Abstract

This technical disclosure formalizes the architectural design for an autonomous, software-defined energy harvesting framework designed to mitigate and capture extreme over-voltage transients within high-capacity electrical grids. Traditional grid defense relies on brute-force resistive dissipation (surge grounding) or mechanical circuit disruption, resulting in substantial thermal waste and equipment degradation.

By applying the principles of the Dimensionally Extended Holographic Projection (DEHP) model—specifically the conservation of wave-amplitude velocity via localized horizontal vector shifting—we introduce a particle-free, fluid-dynamic alternative to pulsed-power management.
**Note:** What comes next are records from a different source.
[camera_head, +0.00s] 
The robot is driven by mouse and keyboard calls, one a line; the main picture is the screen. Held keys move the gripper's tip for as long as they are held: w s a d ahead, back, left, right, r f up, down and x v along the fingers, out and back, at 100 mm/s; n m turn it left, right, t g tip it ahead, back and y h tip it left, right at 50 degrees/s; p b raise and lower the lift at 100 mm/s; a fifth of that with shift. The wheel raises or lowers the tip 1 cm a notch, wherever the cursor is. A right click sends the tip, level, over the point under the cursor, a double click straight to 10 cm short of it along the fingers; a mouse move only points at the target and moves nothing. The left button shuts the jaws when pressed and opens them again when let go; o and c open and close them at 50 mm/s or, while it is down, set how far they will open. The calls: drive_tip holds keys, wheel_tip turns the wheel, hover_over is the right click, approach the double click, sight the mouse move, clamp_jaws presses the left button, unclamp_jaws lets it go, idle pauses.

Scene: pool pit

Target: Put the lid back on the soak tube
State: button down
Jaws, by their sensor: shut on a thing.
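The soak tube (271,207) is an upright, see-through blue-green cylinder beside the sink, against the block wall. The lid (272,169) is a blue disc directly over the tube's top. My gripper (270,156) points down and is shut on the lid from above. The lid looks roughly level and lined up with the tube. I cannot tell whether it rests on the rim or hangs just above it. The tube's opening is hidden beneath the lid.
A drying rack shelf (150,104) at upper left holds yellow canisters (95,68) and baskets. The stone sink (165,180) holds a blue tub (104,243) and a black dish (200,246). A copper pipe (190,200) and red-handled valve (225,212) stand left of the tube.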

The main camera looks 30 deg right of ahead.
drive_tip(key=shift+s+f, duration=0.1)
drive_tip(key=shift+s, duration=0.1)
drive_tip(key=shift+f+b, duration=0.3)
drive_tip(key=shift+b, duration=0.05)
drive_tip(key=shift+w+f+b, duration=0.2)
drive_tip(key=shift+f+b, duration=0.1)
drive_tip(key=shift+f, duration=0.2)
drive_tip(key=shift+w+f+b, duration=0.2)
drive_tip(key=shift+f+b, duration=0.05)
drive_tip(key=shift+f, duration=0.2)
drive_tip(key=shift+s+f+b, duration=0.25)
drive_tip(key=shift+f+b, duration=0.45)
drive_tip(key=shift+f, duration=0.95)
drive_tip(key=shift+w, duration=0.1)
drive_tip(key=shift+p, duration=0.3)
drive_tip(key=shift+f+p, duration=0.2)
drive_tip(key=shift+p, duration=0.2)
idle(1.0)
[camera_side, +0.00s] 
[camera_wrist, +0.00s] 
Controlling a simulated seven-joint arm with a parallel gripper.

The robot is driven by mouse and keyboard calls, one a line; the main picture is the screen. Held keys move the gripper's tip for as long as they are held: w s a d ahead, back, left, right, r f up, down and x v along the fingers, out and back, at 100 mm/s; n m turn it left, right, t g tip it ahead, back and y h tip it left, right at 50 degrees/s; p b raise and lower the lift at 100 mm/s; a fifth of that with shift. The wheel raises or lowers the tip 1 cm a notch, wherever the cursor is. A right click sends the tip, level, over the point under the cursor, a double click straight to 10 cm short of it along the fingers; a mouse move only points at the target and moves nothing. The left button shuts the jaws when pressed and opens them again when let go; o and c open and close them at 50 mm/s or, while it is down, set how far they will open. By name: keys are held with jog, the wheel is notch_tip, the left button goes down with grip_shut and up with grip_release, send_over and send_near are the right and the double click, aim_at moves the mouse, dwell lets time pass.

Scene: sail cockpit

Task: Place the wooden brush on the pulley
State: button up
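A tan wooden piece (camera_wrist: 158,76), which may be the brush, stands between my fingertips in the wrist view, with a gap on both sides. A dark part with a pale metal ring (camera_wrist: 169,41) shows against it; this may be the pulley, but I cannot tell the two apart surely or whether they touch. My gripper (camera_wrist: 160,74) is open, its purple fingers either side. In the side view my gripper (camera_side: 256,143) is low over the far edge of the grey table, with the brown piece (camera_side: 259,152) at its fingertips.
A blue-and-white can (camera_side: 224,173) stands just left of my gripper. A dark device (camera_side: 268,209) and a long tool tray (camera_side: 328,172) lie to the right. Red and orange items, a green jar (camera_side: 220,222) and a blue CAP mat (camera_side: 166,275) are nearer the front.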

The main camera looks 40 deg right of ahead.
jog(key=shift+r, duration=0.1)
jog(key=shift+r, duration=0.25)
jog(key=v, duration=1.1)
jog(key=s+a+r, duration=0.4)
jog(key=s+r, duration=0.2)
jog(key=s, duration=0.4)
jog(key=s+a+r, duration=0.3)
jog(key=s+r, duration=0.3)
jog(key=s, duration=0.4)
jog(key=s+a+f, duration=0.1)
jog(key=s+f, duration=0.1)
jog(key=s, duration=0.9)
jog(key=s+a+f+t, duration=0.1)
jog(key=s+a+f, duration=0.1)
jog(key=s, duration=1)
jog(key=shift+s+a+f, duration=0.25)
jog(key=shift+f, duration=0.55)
We replace passive grounding infrastructure with an active Resonant Buffer Tank utilizing a high-frequency inductive magnetohydrodynamic (MHD) fluid ring.

Incoming high-velocity kinetic surges are intercepted by an edge-computing telemetry loop that samples the real-time Shannon entropy (\(H_{obs}\)) of the current vector. Instead of opposing the transient spike head-on, an ultra-fast software-defined gateway dynamically shifts its internal impedance profile, routing the raw kinetic velocity into the inductive buffer ring. This mathematical transformation converts destructive linear velocity into localized, rotational harmonic capital (ω × r).

A localized cybernetic loop monitors the computational saturation index (\(\sigma _{compute}\)) of the storage network, incrementally bleeding the trapped energy out of the buffer ring as low-amplitude, uniform wave packets optimized for safe battery intercalation under optimal thermal conditions (<40°C). This disclosure outlines the standalone software architecture, provides an executable JSON gateway schema, and establishes the technical blueprint for a self-healing, battery-safe Type 1 civilization energy node.

Creative Commons License

Creative Commons License
This work is licensed under a Creative Commons Attribution 4.0 License.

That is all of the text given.